Swakopmund is famous for its variety of outdoor activities, ranging from the benign to the extreme. Starting off fairly tame, I decided to ride a camel.
Camels have a well-deserved reputation for being somewhat cantankerous. My camel, Timba, did not fail to disappoint, as it was clear from the get-go that he was not happy to be carting around a camera-toting tourist. As I climbed aboard, he let loose a long, loud, gutteral grawwwwwooowww of disapproval. And he continued to bark his discontentment throughout the 30-minute journey. My guide, Morgan, was very helpful in keeping Timba in check.
I wasn’t sure what to expect from a camel ride, though compared to a horse, one is placed higher and sways a bit more, the height of the saddle perched atop his single hump adding to the vertigo.
We followed a well-trodden path 15 minutes away from his “stable”, which was a converted shipping container, took some pictures and headed back.
In the end, I’m glad I did it, even though it was pretty kitschy.
Later in the day, I went sandboarding. Basically snowboarding on sand.
The boards look exactly like snowboards, but according to our guide, the bottom is coated with a type of linoleum. In order to create the right amount of slide, we had to take a couple fingerfuls of floor wax and smear the bottom of the boards to create a slick enough surface to slide on the sand.
After waxing, we strapped the boards on and headed downhill. The dunes we surfed were just south of Swakopmund and were about 300 feet high. Beautiful dunes of the type I would experience later in the week in Sossusvlai, just smaller.
Sandboarding is cool and uniquely noteable, though it turned out we would have to rewax after every run as well as hike the long slog back up the dune after each run (obviously, we didn’t have the benefit of ski lifts). I ended the day covered in sand and thoroughly sore.
Swakopmund is also famous for its proximity to a beautiful ocean and beach, so what better way to view the natural beauty than from 10,000 feet?
The next day, I strapped on a harness, climbed into a plane, flew to the appointed altitude and then rolled out of it (the plane, not the harness). I’ve skydived before, so I didn’t have to deal with the attendant nerves of a first jump, but it was still a lot of fun.

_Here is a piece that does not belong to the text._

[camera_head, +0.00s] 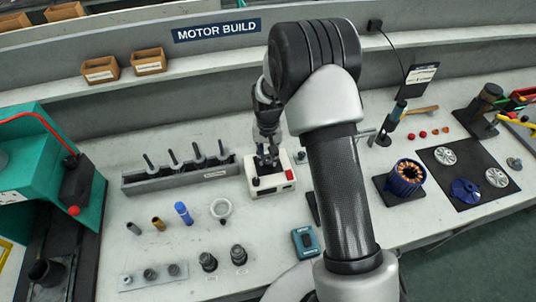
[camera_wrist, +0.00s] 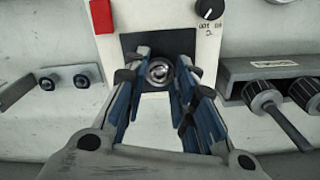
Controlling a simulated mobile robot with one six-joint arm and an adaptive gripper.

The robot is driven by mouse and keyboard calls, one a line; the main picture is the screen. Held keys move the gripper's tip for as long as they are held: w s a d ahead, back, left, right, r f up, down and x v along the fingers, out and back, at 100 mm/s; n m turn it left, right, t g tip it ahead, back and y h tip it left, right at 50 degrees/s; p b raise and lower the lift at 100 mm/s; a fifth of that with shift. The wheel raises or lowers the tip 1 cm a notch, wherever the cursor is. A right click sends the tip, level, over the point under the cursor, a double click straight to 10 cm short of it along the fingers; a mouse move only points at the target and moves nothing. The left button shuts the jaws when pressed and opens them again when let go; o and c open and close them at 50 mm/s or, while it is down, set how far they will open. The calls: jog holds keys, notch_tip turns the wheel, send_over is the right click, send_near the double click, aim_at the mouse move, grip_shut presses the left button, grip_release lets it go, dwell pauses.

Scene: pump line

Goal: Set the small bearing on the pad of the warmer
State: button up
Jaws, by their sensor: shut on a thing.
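The warmer (camera_head: 284,187) is a white box with a red switch, a dark knob and a black pad on top. In the wrist view the warmer (camera_wrist: 182,17) shows its black pad (camera_wrist: 128,42) under and around my fingertips. The small bearing (camera_wrist: 160,71) is a small metal ring between my fingers, seen over the pad. My gripper (camera_wrist: 160,68) is shut on it; in the head view my gripper (camera_head: 267,160) points down over the warmer. I cannot tell whether the bearing touches the pad. In the head view my fingers hide the bearing.
A copper-wound stator (camera_head: 406,177) stands to the right. My arm hides part of the bench.

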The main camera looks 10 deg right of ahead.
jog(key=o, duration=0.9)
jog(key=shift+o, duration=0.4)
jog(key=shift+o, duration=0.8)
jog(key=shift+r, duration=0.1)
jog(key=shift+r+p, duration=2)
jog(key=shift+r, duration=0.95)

The woman I rode up with was jumping for the first time, and afterwards, she mentioned how odd it was that my jump instructor (to whom I was harnessed) and I scooted over the the door and were very quickly gone. No hesitation.
The jump was, as always, phenomenal. The view of Swakomund was incredible and after 35 seconds, we deployed the chute. Another seven minutes and we were then on the ground again.